While on my most recent 3h trip to the Asian market, after getting distracted by the variety of produce, the whole aisle of noodles and cooking spices and sauces, I made it to the frozen section. Already laden down with supplies of ingredients that I sort-of-remembered reading about and therefore had to experiment with and supplementing my stash of curry leaves, rampe, Thai basil, and kaffir lime leaves I found the “veggie meat”. As always when in an Asian market, I am suspicious of the English on the package, especially when the package looks exactly like shrimp. And is beside the real shrimp. A quick scan of the ingredients promised “glutinous” something, which I took to mean that this mysterious shrimp-looking like thing was indeed “veggie shrimp” and into the basket it went. How could I resist? I’d have to save the jackfruit for another day – but in the meanwhile my busy brain was trying to figure out how to honour this theme ingredient.

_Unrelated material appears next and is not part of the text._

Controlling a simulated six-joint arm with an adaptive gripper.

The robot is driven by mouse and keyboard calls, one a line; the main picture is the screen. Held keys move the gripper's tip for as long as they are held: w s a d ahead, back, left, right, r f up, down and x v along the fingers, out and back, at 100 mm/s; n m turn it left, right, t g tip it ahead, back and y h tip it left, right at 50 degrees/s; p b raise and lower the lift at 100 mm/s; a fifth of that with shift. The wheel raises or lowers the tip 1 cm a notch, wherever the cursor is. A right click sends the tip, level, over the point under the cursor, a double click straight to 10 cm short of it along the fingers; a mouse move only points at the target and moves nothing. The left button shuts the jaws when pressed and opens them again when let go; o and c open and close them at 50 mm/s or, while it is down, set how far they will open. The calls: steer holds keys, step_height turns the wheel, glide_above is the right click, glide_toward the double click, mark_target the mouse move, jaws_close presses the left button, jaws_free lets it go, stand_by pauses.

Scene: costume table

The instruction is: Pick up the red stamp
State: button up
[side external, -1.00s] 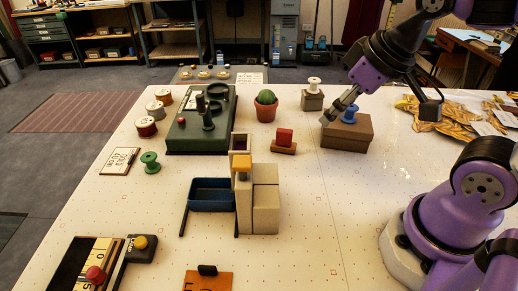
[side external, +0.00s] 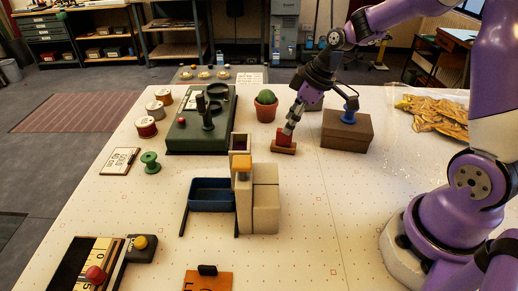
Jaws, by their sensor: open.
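The red stamp (side external: 283,138) stands on a small brown wooden base (side external: 284,149) near the middle back of the table. My gripper (side external: 289,128) is directly above the stamp and tilts down toward it. Its fingertips are at the stamp's upper right part and hide some of it. The fingers are open. At this size I cannot tell whether they touch the stamp.
A potted cactus (side external: 266,108) stands just behind and left. A green machine (side external: 195,132) is further left. Beige blocks (side external: 265,207) and a blue tray (side external: 211,193) stand in front.

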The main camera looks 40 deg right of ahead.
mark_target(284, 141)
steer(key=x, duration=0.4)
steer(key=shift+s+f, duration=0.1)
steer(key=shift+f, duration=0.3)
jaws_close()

I don’t cook with mock meat usually – I prefer to call a spade a spade and use tofu, tempeh, or if I’m really ambitious some homemade seitan. But “veggie shrimp”? It was begging to be tried. I decided that I wanted something Thai, and something ‘clean’, so I could taste the shrimp. No use experimenting with an ingredient if you are just going to disguise the taste with a spicy red curry sauce! I was thinking the heady combination of ginger and garlic, and wanted some zip to come from the lime leaves and lemongrass … and with the necessary addition of Thai chillies, this dish was born.
For the first time (ever) I made a concentrated effort at writing down what I was throwing into the saucepan. Turns out my efforts are not wasted – this dish was crisp, clean, and simple. Refreshing and easy to make, it had some nice heat from the Thai chillies I used but wasn’t too spicy. The veggie shrimp was interesting for a novelty item, but I cannot say it replaces tofu in my heart. I dry-sautéed the chillies, lemongrass, lime leaves, garlic, ginger, and peanuts. This made the kitchen smell amazing, and really highlighted the lemongrass. I served it with vermicelli, but rice would soak up the sauce and be lovely as well.
Ginger Garlic Thai Stir-Fry
Time: 20min (ish)
1T. lemongrass, minced
1T. fresh ginger, minced
3 cloves garlic, minced
2-3 kaffir lime leaves
3 red Thai chillies, chopped
0.25c. peanuts, unsalted
1 package (180g) “veggie shrimp” (or extra-firm tofu, cut into whatever fun shape you want!)
1.5T. soy sauce, divided
1.5T. rice wine vinegar, divided
3c. bok choy, chopped (or 2 heads baby bok choy)
1 medium carrot, sliced on the bias
~0.3c. asparagus, cut into 5cm pieces (Tip: separate the stalks from the tops. You will be adding them at different times!)
3 green onions, roughly chopped
1 bundle vermicelli
Other stir fry additions that would be excellent:
– mung bean sprouts, (chinese) broccoli, napa cabbage (instead of bok choy), bell peppers …
1) Prepare the vermicelli as per package directions
2) Preheat a large pan (or wok, if you have it) on medium heat
3) Add the lemongrass and chillies to pan. Stir frequently so as not to burn. Sauté until fragrant
4) Add the ginger, garlic, and peanuts. Stir frequently. Sauté until peanuts lightly roasted
5) Add veggie shrimp, and sear each side of the shrimp.
6) Add 1T. soy sauce and 1T. rice wine vinegar to mixture. Stir and cover. Stir fry until veggie shrimp warmed through
7) Time to add the stir fry veg! If throughout the stir fry the pan is looking dry, add splashes of water. This also helps deglaze the pan.
8) Add the carrots and asparagus stalks. Stir and cook until stalks bright green and carrots almost to the crunchiness of your liking
9) Add the green onions, asparagus tops, and bok choy. Sauté until bok choy is bright green and wilted
10) Splash remaining 0.5T. of soy sauce and rice wine vinegar into mixture. Stir.
11) Turn off heat, add lime juice (to taste). Taste for seasonings. Garnish with fresh cilantro and serve over vermicelli.